Monday, January 3, 2011

For when you hear a truly beautiful piece of music,

There is this poem:

Music (Anne Porter)


When I was a child
I once sat sobbing on the floor
Beside my mother's piano
As she played and sang
For there was in her singing
A shy yet solemn glory
My smallness could not hold


And when I was asked
Why I was crying
I had no words for it
I only shook my head
And went on crying


Why is it that music
At its most beautiful
Opens a wound in us
An ache a desolation
Deep as a homesickness
For some far-off
And half-forgotten country


I've never understood
Why this is so


But there's an ancient legend
From the other side of the world
That gives away the secret
Of this mysterious sorrow


For centuries on centuries
We have been wandering
But we were made for Paradise
As deer for the forest


And when music comes to us
With its heavenly beauty
It brings us desolation
For when we hear it
We half remember
That lost native country


We dimly remember the fields
Their fragrant windswept clover
The birdsongs in the orchards
The wild white violets in the moss
By the transparent streams


And shining at the heart of it
Is the longed-for beauty
Of the One who waits for us
Who will always wait for us
In those radiant meadows


Yet also came to live with us
And wanders where we wander. 

I love this kind of music. The kind that flies straight as an arrow into the pit of your stomach, settling there like a butterfly perched on a branch, the kind that you keep hearing in the most silent moments, when all you see is winter, and night, and quiet. When the world is hushed, this music is still singing.

A year ago, over the winter break, my friend and I made a winter vegetable pie and sat in front of the fire, talking about friendship and love, letting our imaginations romp through sharing a ramshackle house in England and Italy, to teaching together at a school, to our lives far into the future. And we had one song on repeat for most of the night, as we watched the fire leap and dance in its grate, as we watched the cold winter night settle into itself, as the quiet settled around us like a blanket.

The song, a piece called "Canzone Popolare" by Ludovico Einaudi, is the music Anne Porter is talking about. The ache of it sinks into your bones and you almost can't bear how beautiful it is. But you are also renewed, joyful at the promise of its beauty, the promise that an Italian piano composer can sit at his piano and create something.

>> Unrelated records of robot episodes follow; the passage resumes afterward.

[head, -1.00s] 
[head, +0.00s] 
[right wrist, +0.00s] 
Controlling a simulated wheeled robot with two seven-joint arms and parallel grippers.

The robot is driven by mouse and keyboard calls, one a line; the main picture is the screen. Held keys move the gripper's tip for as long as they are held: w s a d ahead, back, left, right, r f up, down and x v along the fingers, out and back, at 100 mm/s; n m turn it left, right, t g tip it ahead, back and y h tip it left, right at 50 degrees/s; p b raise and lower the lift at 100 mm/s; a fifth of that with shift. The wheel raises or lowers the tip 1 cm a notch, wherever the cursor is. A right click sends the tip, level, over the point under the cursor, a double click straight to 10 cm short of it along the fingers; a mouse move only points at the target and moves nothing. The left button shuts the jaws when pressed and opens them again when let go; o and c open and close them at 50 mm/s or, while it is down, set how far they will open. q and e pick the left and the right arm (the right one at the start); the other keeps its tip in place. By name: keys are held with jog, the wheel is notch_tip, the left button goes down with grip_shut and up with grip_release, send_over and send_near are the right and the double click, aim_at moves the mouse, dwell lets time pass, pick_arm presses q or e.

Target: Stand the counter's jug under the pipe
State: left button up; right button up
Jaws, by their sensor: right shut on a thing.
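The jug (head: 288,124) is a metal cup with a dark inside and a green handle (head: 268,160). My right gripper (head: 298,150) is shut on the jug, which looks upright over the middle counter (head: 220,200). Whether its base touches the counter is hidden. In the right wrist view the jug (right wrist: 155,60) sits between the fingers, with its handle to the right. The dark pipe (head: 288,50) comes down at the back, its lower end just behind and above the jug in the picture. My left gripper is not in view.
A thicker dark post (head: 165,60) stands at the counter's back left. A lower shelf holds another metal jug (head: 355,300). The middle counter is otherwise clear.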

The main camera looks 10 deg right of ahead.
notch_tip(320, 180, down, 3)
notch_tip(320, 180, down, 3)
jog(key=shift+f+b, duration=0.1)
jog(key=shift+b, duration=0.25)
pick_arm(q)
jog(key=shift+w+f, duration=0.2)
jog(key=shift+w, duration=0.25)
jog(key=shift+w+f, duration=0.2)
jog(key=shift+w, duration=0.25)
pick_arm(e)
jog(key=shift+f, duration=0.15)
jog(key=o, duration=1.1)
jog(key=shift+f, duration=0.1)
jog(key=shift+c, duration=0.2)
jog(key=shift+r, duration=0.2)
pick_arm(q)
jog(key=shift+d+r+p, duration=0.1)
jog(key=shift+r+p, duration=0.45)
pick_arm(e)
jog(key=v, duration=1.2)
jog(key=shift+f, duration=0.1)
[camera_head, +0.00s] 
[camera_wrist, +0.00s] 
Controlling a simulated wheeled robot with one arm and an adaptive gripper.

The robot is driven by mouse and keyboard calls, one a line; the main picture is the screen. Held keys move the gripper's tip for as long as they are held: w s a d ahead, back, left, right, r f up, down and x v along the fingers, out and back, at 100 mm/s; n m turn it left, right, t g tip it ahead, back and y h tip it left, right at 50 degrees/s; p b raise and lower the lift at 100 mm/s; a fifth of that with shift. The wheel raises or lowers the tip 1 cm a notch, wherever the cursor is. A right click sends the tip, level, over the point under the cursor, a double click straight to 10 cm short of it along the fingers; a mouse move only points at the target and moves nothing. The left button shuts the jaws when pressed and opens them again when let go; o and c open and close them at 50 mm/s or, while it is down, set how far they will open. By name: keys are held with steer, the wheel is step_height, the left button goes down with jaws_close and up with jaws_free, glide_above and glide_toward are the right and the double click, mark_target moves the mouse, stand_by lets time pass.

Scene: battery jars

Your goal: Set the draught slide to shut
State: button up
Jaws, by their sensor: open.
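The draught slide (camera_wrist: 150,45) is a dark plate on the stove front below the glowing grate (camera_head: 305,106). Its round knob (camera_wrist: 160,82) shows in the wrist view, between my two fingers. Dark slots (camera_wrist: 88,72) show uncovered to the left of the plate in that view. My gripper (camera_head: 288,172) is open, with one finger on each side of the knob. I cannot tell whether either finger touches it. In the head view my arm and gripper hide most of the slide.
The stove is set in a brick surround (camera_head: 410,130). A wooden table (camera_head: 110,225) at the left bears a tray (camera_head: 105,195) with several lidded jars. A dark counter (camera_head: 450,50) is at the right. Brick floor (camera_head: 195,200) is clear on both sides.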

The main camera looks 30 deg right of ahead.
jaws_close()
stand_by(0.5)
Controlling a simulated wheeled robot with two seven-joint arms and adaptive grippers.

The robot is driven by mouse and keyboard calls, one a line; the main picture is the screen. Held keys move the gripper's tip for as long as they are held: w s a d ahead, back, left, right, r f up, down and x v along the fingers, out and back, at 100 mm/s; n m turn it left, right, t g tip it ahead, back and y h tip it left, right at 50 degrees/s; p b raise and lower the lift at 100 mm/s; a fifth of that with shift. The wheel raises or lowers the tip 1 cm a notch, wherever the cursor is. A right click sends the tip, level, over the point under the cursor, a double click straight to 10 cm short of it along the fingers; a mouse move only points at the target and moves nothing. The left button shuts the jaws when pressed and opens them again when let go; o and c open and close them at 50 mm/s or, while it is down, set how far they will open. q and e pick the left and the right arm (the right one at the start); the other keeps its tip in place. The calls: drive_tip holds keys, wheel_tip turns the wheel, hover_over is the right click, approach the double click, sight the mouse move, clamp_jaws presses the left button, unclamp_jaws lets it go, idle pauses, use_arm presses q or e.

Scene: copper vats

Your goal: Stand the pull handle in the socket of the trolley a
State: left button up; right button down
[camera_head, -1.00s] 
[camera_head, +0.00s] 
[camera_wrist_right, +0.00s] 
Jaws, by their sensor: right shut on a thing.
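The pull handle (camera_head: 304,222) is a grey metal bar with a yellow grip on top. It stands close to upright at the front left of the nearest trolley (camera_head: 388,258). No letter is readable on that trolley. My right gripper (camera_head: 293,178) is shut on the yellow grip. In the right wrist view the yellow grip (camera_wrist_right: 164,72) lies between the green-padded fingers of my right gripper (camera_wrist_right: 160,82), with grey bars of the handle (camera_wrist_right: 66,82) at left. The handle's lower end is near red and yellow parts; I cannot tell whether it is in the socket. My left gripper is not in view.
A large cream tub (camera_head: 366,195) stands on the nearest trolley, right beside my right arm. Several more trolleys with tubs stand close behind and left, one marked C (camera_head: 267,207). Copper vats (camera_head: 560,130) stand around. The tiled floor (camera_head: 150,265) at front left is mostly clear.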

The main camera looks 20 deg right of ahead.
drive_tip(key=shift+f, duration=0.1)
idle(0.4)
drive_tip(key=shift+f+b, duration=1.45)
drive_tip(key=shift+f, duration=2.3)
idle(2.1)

The poem might seem melancholy to some - focused on the ache, the homesickness, the distance between us and what was meant to be in Paradise. But I hear instead the promise, the promise that the creativity we see around us is but a glimmer of what is yet to come. When all is restored, when all is redeemed, reclaimed, made new... what kind of music will we hear then? If this music haunts us because it echoes yearning, because we, like Gatsby, are running faster, and stretching our arms out farther... then how more wonderful is the promise that it holds. The ache promises more beauty, more creativity, more life. When you hear a truly beautiful piece of music, and you feel a small knot rise in your throat, and tears gather at the corner of your eyelids at the pure homesickness for the Kingdom - take heart. It is coming.

The thief cometh not but for to steal, and to kill, and to destroy: I am come that they might have life, and that they might have it more abundantly. (John 10.10).